GOAL.
Find the line containing "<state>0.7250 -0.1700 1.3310". Reproduce it and every line after it up to the end of the records, exactly as written.
== LISTED ENTRIES ==
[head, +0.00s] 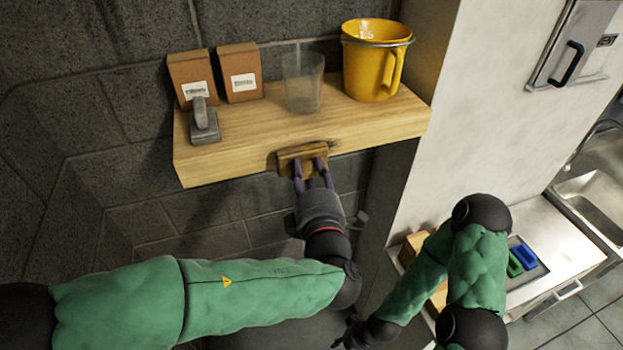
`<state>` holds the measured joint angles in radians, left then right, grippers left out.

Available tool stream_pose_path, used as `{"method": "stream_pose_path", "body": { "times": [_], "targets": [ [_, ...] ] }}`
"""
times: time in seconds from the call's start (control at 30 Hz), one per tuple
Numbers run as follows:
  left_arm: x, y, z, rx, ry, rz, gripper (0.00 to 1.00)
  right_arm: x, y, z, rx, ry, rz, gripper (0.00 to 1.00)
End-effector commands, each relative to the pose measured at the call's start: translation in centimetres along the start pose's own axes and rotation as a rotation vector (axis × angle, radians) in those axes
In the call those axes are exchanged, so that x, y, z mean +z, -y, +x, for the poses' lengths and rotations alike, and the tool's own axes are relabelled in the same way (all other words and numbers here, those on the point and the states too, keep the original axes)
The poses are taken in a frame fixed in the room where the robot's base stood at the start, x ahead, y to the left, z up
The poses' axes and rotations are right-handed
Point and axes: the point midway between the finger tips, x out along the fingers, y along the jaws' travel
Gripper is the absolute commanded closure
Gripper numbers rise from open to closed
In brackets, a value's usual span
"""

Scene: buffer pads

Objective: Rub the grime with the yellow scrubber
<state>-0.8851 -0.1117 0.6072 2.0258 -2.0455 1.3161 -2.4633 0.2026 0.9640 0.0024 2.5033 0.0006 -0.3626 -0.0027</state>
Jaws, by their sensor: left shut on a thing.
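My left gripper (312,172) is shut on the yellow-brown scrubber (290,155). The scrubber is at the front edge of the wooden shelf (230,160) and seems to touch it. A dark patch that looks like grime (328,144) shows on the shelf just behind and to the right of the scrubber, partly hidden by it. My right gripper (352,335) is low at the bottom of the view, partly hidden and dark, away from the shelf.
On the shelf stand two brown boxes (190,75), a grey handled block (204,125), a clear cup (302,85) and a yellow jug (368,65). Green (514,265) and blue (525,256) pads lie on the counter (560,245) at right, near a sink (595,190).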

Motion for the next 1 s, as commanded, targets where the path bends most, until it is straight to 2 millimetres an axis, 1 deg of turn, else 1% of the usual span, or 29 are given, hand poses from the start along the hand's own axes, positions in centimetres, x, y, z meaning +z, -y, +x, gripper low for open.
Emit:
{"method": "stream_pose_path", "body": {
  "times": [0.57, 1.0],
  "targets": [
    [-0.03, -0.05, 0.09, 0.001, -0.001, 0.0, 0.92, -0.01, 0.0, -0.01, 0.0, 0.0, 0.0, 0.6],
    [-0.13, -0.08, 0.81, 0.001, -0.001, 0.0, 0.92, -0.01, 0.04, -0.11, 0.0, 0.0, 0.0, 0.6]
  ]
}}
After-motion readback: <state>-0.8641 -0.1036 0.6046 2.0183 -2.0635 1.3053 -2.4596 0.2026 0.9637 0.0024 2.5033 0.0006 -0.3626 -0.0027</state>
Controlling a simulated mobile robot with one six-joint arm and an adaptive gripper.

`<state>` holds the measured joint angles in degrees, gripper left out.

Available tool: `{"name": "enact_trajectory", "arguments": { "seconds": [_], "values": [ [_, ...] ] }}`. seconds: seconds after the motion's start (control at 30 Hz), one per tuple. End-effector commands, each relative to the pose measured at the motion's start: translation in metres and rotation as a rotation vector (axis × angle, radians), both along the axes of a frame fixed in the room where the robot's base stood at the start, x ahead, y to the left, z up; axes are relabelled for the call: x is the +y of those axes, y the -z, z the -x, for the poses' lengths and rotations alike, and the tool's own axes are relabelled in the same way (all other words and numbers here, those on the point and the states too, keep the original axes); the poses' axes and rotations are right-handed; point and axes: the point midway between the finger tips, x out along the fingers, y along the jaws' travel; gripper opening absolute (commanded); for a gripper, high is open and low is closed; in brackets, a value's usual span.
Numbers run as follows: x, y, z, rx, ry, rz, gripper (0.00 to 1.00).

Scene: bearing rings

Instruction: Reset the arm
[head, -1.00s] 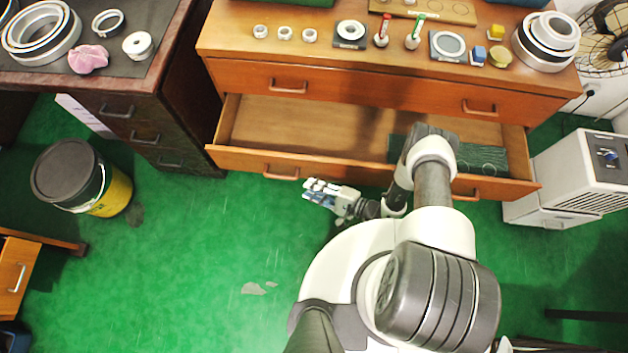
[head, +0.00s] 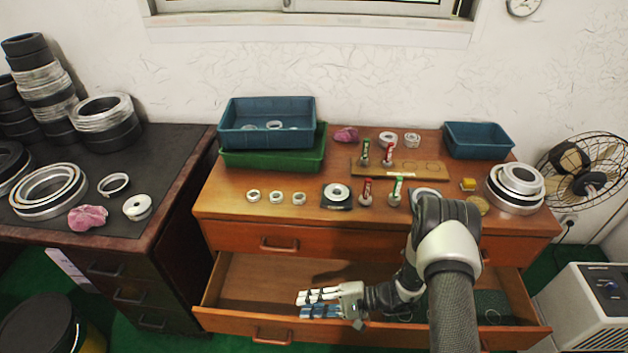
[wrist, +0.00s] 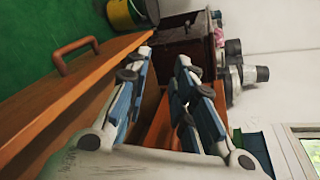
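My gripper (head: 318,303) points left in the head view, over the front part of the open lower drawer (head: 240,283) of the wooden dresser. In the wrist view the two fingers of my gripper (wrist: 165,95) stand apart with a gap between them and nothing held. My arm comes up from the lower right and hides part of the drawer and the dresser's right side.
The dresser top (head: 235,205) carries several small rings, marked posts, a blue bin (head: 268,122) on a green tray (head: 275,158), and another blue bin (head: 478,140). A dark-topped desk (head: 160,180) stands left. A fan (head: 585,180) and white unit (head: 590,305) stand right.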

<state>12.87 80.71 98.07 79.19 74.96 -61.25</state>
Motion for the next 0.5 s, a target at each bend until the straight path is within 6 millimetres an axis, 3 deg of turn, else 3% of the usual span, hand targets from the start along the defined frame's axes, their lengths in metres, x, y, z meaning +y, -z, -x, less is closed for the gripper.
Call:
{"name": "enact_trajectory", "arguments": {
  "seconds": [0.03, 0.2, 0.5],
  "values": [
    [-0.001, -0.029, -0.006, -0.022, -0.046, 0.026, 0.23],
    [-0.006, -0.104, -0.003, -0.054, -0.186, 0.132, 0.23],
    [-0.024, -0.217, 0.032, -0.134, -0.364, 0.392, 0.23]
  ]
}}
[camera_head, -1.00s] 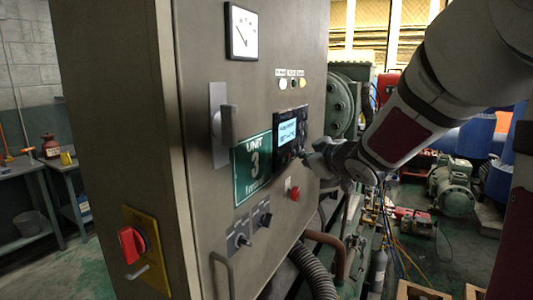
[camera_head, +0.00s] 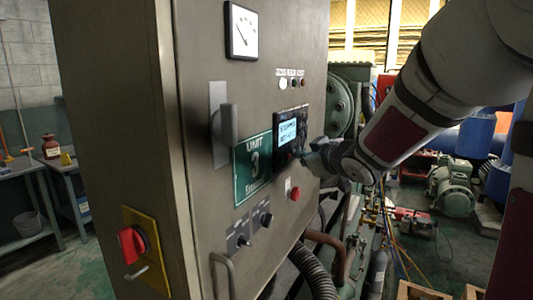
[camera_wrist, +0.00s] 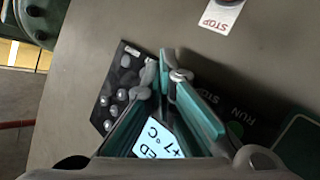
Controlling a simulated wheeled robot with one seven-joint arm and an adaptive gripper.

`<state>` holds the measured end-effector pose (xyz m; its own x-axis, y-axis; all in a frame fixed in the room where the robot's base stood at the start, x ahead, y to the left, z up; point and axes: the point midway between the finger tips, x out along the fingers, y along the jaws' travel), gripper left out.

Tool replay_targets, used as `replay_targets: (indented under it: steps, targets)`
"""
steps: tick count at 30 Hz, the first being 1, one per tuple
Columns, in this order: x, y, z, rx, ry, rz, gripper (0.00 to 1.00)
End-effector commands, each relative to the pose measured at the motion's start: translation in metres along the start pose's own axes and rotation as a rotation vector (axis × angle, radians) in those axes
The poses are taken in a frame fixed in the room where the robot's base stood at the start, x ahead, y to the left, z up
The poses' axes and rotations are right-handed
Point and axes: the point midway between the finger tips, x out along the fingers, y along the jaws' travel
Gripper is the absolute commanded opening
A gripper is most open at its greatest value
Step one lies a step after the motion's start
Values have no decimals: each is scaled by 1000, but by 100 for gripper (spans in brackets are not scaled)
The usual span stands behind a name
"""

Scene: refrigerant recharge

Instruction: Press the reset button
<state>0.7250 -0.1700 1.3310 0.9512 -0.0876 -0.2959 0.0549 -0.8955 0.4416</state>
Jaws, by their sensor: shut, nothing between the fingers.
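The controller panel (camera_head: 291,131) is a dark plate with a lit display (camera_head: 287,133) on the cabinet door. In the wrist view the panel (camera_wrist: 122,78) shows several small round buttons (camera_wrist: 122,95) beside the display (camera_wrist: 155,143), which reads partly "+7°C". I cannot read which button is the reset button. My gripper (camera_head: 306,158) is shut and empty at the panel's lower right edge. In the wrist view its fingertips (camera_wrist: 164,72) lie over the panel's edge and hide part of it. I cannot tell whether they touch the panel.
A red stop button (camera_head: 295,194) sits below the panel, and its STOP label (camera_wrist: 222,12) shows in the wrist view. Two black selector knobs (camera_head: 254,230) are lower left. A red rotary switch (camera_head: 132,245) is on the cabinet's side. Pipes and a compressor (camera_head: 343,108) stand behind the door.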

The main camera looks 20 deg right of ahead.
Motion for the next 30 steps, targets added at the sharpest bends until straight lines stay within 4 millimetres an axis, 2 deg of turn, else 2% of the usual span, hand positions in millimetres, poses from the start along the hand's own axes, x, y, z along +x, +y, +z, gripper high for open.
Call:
===
RESPONSE TO THE EXERCISE.
<state>0.7250 -0.1700 1.3310 0.9512 -0.0876 -0.2959 0.0549 -0.8955 0.4416</state>
Jaws, by their sensor: shut, nothing between the fingers.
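The controller panel (camera_head: 291,131) is a dark plate with a lit display (camera_head: 287,133) on the cabinet door. In the wrist view the panel (camera_wrist: 122,78) shows several small round buttons (camera_wrist: 122,95) beside the display (camera_wrist: 155,143), which reads partly "+7°C". I cannot read which button is the reset button. My gripper (camera_head: 306,158) is shut and empty at the panel's lower right edge. In the wrist view its fingertips (camera_wrist: 164,72) lie over the panel's edge and hide part of it. I cannot tell whether they touch the panel.
A red stop button (camera_head: 295,194) sits below the panel, and its STOP label (camera_wrist: 222,12) shows in the wrist view. Two black selector knobs (camera_head: 254,230) are lower left. A red rotary switch (camera_head: 132,245) is on the cabinet's side. Pipes and a compressor (camera_head: 343,108) stand behind the door.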

The main camera looks 20 deg right of ahead.
Motion for the next 30 steps, targets added at the sharpest bends until straight lines stay within 4 millimetres an axis, 2 deg of turn, else 2% of the usual span, hand positions in millimetres, poses from the start along the hand's own axes, x, y, z along +x, +y, +z, gripper high for open.
Call:

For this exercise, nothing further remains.